Cultural troupe competitions –wherein 50 traditional dance troupes, groups shall compete for a cash prize. They are usually judged based on their choreography, costumes, and creativity.
• Musical performances- usually feature the best and brightest musical talents from the Ham/Jaba region to showcase as well as entertain the crowd of visitors from ann nooks and crannies within the country and Tourist from a foreign land.
• Annual Ham Awards Ceremony – a forum where Ham sons and daughters are recognized and rewarded for their contributions to their people and Nigeria as a whole.
• Miss Tir Ham Competition (beauty Pageant)- this local beauty pageant is open to all daughters of Ham whether resident within or outside Nigeria who demonstrate the desirable characteristics of a typical Jaba maiden.

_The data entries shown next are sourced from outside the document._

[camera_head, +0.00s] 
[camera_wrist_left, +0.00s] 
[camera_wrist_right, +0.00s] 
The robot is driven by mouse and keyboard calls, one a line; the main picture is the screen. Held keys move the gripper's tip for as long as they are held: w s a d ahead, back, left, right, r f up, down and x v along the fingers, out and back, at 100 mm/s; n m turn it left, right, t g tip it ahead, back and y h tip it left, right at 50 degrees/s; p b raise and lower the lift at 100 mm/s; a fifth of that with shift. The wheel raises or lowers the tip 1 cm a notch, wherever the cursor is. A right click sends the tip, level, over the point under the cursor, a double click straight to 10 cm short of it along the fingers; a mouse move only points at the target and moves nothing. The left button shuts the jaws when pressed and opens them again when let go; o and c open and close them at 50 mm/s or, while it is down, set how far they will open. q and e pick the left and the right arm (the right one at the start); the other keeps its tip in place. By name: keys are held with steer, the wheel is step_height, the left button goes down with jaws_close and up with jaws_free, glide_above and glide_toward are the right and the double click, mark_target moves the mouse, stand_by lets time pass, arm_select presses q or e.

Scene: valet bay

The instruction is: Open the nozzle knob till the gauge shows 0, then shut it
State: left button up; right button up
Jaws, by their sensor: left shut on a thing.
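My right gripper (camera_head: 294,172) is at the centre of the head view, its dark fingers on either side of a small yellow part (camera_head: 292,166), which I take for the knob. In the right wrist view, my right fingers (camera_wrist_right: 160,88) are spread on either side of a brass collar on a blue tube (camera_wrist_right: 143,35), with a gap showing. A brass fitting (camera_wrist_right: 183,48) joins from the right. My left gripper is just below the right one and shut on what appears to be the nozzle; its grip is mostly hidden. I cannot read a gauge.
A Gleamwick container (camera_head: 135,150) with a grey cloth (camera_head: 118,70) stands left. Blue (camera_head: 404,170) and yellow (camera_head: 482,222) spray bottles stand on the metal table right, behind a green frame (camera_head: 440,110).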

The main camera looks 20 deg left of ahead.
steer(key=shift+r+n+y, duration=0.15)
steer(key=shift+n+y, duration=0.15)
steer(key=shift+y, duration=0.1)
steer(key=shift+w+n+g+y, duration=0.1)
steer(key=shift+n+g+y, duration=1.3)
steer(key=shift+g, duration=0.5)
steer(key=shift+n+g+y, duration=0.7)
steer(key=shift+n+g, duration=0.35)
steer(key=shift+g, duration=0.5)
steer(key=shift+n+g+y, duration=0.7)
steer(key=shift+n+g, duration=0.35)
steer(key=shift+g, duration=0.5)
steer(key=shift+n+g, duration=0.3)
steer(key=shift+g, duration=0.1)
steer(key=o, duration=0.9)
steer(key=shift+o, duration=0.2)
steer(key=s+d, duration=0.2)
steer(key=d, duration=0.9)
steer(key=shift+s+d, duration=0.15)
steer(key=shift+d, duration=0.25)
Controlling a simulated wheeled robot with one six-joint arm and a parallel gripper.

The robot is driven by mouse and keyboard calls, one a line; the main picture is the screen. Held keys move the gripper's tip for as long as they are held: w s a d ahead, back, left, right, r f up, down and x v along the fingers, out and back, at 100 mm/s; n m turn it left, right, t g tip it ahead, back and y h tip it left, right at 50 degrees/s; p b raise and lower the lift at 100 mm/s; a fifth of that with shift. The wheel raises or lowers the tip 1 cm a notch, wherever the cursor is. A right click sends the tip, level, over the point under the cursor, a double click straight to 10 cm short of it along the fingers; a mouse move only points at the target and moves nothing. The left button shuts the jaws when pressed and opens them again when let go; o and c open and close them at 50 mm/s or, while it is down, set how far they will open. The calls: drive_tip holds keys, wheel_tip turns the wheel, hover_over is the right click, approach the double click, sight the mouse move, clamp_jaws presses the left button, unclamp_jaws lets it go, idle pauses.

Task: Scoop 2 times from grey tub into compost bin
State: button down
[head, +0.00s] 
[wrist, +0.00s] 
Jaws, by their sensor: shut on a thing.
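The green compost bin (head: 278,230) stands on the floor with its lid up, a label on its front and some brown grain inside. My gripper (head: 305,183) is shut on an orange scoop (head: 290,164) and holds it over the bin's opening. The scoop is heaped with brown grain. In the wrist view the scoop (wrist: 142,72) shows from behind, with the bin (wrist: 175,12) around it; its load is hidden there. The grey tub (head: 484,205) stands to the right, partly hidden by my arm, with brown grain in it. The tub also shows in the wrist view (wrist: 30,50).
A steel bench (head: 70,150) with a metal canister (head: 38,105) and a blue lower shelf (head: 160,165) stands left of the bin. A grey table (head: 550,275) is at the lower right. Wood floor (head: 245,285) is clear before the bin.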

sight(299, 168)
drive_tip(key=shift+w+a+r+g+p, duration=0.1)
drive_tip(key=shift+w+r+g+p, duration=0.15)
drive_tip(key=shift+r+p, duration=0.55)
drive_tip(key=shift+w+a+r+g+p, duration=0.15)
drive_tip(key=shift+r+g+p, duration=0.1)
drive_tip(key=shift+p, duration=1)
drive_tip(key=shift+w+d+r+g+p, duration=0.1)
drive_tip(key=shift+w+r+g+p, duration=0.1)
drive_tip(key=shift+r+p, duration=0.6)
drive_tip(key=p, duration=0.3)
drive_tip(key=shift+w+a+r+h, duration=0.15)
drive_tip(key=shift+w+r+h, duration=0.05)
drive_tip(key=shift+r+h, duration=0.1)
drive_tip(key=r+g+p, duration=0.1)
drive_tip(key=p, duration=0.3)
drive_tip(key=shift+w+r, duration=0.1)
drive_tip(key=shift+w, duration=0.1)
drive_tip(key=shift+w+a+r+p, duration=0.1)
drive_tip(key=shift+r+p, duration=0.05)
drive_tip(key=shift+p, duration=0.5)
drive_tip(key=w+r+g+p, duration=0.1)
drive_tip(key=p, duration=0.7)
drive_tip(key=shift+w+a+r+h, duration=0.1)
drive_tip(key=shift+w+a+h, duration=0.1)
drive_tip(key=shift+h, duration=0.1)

The finalists are usually judged by a distinguished panel of Judges.
• Tuk Ham Symposium- This event usually serves as a mini-conference which will draw distinguished speakers from within and outside Nigeria
who shall deliver papers on various socio-economic aspects and values of the region and seeking ways to better the lives of its people
• Nok Artifacts and Arts display- a chance to showcase and for tourists to see first hand the spectacular display of ancient artifacts dating back to 500 BC of African civilization
• Guided tours to ancient historic sites- usually feature the sights and sounds of Ham/ Jaba traditional music.